The front chainring is a 50T ring, while the rear cluster has an 11T small cog. Frankly I forget the size of the biggest cog because I never use it. Its 28T… Maybe 30. And since the hubs on this bike are the motors, powering the bike thru the axle, not the drivetrain, gearing is largely useless unless I want to pedal faster while going slow. This almost never happens because this bike should not be taken on pedestrian paths or similar where such slow travel is necessary.
For a daily driver bike that is transportation, not recreation, you need to address many areas to ensure reliable, day-in, day-out operation. There are many issues addressed on that topic with this bike, but I’ll only touch on the AWD-specific ones here. In a word: Redundancy. If you do a general overview of this bike’s propulsion systems, you will see almost everything but the battery is a separate, independent system. None of this is accidental or done because I was forced to do so (you can buy controller solutions that reach out to two motors at once, for instance). Its done this way because its better. Dual throttles are better. Setting PAS independently per wheel is better than combining the two. Even two different displays let you focus on different bits of each (although that one I could do without if push came to shove).
Redundancy on a dual motor bike can be a big benefit.
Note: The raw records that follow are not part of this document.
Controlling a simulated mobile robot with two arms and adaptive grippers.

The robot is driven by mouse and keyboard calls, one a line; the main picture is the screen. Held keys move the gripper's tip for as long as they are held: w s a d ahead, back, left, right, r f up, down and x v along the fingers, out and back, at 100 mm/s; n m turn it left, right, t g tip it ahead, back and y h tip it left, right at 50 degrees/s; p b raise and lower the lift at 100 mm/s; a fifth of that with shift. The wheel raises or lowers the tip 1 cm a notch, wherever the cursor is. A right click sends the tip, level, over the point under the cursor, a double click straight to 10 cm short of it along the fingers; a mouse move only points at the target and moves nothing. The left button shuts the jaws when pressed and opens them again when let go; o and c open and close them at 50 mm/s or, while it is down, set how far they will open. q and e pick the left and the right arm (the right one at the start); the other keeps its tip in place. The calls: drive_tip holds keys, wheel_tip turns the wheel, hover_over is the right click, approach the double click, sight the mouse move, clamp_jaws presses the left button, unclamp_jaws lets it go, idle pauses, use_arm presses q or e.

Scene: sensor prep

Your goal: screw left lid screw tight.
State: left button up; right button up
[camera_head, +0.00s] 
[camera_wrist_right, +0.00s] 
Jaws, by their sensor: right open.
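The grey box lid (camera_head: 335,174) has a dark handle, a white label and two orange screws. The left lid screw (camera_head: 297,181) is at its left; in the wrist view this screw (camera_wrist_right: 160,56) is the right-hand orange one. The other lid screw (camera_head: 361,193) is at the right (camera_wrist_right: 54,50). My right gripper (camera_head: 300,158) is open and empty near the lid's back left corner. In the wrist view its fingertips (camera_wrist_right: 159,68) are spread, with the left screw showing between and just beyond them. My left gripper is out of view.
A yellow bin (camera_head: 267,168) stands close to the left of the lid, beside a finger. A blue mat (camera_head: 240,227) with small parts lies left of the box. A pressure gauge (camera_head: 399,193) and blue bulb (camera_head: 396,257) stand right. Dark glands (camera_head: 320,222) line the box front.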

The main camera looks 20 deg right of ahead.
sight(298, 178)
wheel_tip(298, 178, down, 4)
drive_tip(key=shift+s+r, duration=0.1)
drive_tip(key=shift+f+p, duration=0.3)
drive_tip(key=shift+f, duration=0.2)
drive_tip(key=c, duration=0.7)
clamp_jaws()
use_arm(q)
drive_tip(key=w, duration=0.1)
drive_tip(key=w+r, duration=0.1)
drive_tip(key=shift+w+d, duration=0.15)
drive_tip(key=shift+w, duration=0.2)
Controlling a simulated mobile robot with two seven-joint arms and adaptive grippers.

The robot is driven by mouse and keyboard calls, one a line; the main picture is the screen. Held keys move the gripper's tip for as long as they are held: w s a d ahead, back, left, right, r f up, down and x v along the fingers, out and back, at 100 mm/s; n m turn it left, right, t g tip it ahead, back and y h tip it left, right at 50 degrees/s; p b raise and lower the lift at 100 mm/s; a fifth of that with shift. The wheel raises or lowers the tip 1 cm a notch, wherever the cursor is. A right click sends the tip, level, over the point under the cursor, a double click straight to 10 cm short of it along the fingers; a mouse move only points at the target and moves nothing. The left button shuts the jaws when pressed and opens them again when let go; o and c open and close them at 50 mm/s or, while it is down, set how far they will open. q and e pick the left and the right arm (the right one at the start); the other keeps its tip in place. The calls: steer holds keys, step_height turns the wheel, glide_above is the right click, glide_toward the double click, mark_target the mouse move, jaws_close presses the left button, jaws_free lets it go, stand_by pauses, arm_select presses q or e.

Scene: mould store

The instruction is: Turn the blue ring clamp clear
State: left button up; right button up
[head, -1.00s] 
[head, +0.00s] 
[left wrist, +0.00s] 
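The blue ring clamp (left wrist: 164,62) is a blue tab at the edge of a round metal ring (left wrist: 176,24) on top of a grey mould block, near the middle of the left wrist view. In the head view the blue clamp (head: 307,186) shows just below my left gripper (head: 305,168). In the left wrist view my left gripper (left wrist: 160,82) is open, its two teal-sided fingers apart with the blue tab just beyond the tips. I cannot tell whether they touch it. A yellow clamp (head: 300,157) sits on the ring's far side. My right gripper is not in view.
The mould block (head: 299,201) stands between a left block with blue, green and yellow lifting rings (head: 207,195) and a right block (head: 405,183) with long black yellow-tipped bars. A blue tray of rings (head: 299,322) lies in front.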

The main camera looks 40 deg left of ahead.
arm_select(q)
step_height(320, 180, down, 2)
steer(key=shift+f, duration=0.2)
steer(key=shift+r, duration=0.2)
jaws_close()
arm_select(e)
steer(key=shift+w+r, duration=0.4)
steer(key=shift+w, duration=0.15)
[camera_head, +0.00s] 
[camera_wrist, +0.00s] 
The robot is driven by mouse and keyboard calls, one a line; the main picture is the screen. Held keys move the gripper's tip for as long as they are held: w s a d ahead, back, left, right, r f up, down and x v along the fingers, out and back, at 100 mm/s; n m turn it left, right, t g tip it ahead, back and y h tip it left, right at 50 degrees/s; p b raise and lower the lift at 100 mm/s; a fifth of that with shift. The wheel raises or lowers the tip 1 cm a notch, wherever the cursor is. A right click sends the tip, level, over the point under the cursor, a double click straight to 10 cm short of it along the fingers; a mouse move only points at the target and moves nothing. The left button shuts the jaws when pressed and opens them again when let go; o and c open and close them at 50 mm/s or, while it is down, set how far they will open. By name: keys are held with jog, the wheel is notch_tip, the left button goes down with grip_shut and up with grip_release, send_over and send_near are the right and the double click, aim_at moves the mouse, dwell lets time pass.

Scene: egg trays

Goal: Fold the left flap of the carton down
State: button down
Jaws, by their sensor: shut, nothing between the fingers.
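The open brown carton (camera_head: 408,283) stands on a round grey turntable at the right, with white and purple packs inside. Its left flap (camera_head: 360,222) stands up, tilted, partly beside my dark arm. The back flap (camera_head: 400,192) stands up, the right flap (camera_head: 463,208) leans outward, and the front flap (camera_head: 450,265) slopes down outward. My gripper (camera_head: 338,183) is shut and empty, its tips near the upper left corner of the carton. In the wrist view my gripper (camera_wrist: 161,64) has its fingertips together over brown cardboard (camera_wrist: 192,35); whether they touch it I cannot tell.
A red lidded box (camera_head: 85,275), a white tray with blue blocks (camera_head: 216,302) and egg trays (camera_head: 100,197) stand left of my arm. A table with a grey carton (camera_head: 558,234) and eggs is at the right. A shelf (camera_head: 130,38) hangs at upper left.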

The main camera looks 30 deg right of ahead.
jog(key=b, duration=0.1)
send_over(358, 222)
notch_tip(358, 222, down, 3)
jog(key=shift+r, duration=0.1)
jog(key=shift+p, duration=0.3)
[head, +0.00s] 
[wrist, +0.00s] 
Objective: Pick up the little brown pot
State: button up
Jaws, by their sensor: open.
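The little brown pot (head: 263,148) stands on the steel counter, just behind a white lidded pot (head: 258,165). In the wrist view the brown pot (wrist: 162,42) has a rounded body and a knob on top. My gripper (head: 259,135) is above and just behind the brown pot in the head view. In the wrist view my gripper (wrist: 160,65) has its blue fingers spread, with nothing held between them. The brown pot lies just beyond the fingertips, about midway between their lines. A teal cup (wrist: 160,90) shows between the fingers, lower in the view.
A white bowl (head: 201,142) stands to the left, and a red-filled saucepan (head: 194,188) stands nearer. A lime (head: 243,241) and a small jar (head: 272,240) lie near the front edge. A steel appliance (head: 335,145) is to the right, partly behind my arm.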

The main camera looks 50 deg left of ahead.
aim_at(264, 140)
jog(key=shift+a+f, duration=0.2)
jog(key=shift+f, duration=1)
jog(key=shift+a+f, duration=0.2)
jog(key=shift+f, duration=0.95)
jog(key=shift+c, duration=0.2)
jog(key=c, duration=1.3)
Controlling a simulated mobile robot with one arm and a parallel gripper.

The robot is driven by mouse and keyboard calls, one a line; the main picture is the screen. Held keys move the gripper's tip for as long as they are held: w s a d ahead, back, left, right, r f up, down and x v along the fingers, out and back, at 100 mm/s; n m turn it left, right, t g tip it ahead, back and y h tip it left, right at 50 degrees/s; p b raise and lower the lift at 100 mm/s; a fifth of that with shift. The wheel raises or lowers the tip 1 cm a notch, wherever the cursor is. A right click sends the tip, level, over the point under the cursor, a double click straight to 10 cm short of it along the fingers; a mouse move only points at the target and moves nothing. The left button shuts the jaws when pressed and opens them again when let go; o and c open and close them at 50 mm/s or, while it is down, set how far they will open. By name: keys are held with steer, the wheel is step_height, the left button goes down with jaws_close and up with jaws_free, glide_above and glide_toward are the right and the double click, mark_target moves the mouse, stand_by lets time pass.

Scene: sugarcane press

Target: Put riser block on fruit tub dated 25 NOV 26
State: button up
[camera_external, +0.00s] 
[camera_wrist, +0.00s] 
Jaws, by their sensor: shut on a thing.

I’ve had one unfortunate lesson in this: I went over the handlebars and slammed straight down on the pavement, cracking some ribs. I also bent my front fork (just a little) and smashed my rear throttle, among other things. That broken throttle disabled the rear motor despite all other components being in working order. I was able to limp the bike home without pedaling, which I really needed given the cracked ribs and various and sundry other minor injuries.
This is one more reason by the way, why I want throttles on the bike. If I am physically unable to pedal I want to be able to get me and the bike home, or to the emergency room as the case may be.
And THAT is my rain or shine daily driver.